For sACN, we only need to configure the console to send whatever universes we need, and set the corresponding universe on each receiving device. The receiving devices will join the correct multicast group for each universe they need to receive.
In order to use Art-Net, there is some extra configuration involved. Art-Net can be either unicast or broadcast. Ideally, we want to unicast all of our Art-Net universes only to the devices that want them. So we have to tell our console which universes should be sent to which IP addresses. Our console will check the network to try to discover all Art-Net devices and should list those devices and the universes that they want to receive. Some consoles can then automatically begin transmitting the requested universes to the detected devices, or we can manually assign universes to devices.

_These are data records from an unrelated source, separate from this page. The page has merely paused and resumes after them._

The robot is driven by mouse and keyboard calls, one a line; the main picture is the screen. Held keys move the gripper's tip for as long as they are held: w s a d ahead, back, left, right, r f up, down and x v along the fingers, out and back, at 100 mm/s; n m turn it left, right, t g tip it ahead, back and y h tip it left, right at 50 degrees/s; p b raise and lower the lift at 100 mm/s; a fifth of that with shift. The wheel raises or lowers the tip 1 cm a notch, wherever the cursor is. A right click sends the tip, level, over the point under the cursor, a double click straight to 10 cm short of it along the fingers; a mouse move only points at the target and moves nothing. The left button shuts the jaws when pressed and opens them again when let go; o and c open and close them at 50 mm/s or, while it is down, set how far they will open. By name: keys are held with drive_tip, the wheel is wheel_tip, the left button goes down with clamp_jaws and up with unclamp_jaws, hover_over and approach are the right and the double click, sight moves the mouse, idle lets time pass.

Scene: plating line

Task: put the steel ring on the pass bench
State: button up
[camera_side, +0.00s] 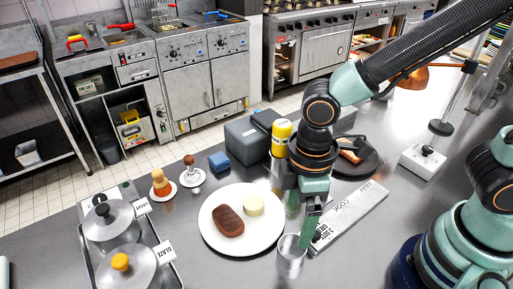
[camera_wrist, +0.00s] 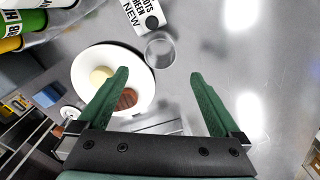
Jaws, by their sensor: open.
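The steel ring (camera_side: 291,257) is a short, pale, see-through-looking cylinder standing on the grey metal bench (camera_side: 215,272), just right of the plate's front edge. In the wrist view the ring (camera_wrist: 160,51) shows as a round rim just beyond the fingertips, on the bare bench (camera_wrist: 235,55). My gripper (camera_side: 308,238) has green fingers pointing down, close beside the ring in the side view. In the wrist view my gripper (camera_wrist: 158,74) is open, with nothing between its fingers. I cannot tell whether a finger touches the ring.
A white plate (camera_side: 212,238) holds a brown piece of meat (camera_side: 228,222) and a pale round piece (camera_side: 253,204). A printed card (camera_side: 352,215) lies right of the ring. A dark pan (camera_side: 372,158) stands behind. Lidded pots (camera_side: 128,272) stand at the left. The front bench is clear.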

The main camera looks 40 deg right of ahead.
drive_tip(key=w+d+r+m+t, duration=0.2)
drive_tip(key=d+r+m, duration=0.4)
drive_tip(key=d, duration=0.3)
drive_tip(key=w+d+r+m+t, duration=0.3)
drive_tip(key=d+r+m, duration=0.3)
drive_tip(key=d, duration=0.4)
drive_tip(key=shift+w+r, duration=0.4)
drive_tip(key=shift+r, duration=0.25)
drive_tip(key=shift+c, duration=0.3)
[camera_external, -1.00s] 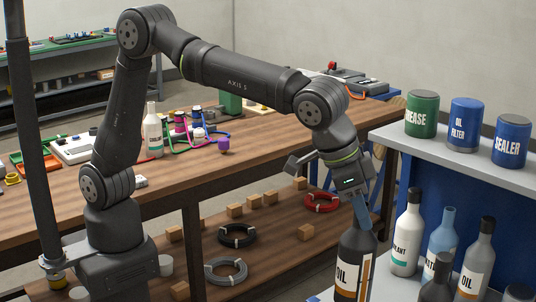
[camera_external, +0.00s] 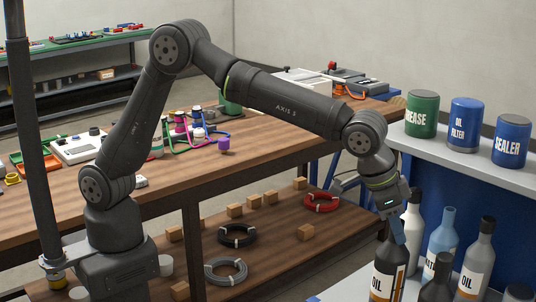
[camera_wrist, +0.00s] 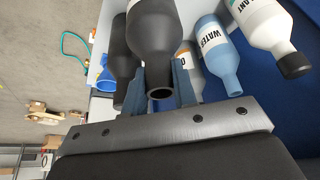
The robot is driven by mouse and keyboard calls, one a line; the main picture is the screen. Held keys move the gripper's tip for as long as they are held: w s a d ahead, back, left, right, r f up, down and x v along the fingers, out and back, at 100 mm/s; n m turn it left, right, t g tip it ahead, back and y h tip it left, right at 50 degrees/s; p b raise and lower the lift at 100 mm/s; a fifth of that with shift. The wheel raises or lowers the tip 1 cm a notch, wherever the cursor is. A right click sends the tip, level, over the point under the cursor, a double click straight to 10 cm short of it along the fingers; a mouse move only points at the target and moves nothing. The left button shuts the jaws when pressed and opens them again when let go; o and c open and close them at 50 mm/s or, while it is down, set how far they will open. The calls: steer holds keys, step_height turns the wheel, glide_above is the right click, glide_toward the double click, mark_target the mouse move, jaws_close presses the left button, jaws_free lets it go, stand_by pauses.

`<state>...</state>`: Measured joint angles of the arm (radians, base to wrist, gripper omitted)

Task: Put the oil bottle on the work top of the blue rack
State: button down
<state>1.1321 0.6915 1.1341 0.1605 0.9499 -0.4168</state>
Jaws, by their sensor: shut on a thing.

Due to limitations in the Art-Net protocol, devices that receive more than one universe may not be detected properly. These devices will generally need to be configured manually. It’s also important to note that if the IP address of a receiving device changes, then the Art-Net configuration on our console may need to be updated manually.
Console configuration for your outputs is different between all the major brands, but each of them has excellent documentation and video support on how to do this.
There’s a lot more that goes into the difference between Art-Net and Streaming ACN, we’ll get in depth on the difference between the two in another post.
So there it is, we learned how to design and specify our network to make sure we have the bandwidth we need, how to arrange and physically connect the components of our lighting network and configure your fixtures for proper connectivity. In the final part of this series we’ll cover basic troubleshooting and how to verify that your network is setup properly and your console is sending lighting network data.